Lust perverts language itself, calling sex “safe” or “protected,” and cohabitation “honest,” and relationships “mutual,” which are nothing but forays into a jungle, where the strongest and most cunning survive.
Several weeks ago, Saint Valentine’s Day at my school came and went. There was no dance. There was no concert. There was no ice cream social. There was no party for trading little gifts. There was no showing of She Wore a Yellow Ribbon or Marty or Goodbye, Mr. Chips or Casablanca. There were no foolish and innocent flirtations on the way to class.
But there was some small notice taken of the holiday. A group of women, as has been customary for several years, rented space at a local theater to stage there what they are not allowed to stage at our Catholic college, the dreary, hapless porno-twaddle called The Vagina Monologues. A few hundred of our students made the trip across the city to watch it, including some young men motivated by a sort of homeless chivalry. The stated justification for the show is to protest violence against women—though, in Eve Ensler’s initial version of the play, the only violence against a woman was a lesbian drug-rape of a teenage girl, and that was celebrated as liberating.
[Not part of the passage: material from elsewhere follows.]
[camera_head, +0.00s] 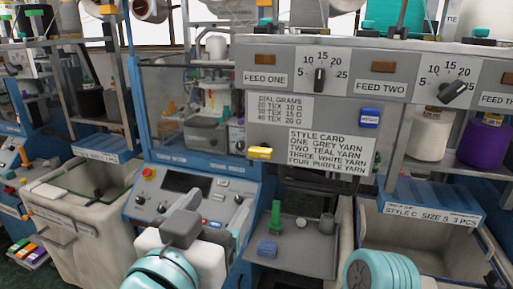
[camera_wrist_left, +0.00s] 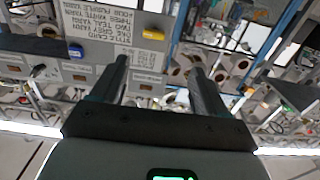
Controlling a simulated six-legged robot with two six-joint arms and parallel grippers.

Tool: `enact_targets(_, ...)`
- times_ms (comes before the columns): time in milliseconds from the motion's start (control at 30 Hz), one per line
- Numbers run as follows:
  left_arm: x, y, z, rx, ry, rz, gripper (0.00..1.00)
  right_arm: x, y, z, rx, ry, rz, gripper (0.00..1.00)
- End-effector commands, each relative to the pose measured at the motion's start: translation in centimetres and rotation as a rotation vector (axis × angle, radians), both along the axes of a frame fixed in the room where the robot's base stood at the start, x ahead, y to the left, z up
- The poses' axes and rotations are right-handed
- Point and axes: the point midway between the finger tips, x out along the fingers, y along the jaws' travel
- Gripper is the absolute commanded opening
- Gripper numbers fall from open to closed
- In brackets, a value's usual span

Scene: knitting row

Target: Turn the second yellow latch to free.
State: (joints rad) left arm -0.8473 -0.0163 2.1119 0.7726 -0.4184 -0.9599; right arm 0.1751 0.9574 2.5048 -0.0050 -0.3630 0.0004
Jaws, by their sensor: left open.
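A yellow latch (camera_head: 260,152) sticks out of the grey front panel (camera_head: 262,133), left of the style card. It also shows, upside down, in the left wrist view (camera_wrist_left: 153,34). Brown-orange tabs sit above FEED ONE (camera_head: 265,59) and FEED TWO (camera_head: 382,66). I cannot tell which part is the second yellow latch. My left gripper (camera_head: 212,208) is low in front of the blue control console, below and left of the yellow latch and apart from it. In the left wrist view its fingers (camera_wrist_left: 158,68) are spread with nothing between them. My right gripper does not show.
A blue tab (camera_head: 370,118) is right of the yellow latch, above the style card (camera_head: 331,150). Dials (camera_head: 319,80) line the upper panel. Below, a grey tray (camera_head: 300,257) holds a green piece (camera_head: 276,215) and a blue block (camera_head: 267,248). A bin (camera_head: 418,232) stands at right.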

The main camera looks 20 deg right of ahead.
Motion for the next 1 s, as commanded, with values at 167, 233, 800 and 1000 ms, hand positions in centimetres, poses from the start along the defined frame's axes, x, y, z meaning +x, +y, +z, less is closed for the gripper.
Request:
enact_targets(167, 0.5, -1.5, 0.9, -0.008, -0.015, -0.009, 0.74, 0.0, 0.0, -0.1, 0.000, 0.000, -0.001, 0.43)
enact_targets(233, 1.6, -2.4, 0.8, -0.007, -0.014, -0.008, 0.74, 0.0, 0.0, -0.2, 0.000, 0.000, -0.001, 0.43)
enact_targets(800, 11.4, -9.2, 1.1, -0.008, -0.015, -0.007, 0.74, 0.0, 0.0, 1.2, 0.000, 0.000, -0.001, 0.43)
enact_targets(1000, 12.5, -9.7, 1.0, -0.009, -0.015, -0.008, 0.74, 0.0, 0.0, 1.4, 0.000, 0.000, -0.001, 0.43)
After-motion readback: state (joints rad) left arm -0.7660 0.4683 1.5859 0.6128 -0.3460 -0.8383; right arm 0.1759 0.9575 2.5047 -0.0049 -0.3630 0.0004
So it’s come to this: Even lust now is gray and dispirited. The girls celebrate Valentine’s Day by putting on a series of vulgar and angry skits, to instruct the boys in how rotten they are, and the boys, most of whom have no particular desire to treat girls badly, roll their eyes and go along with it, or file it away with all the other petty resentments of our lonely contemporary existence.
Of course, there isn’t a feminist on my campus who will admit to these young women that if they really want to be protected from violence, they should marry a decent man and stay married to him, because such married women are less likely than any other group of Americans to be the victims of a felony.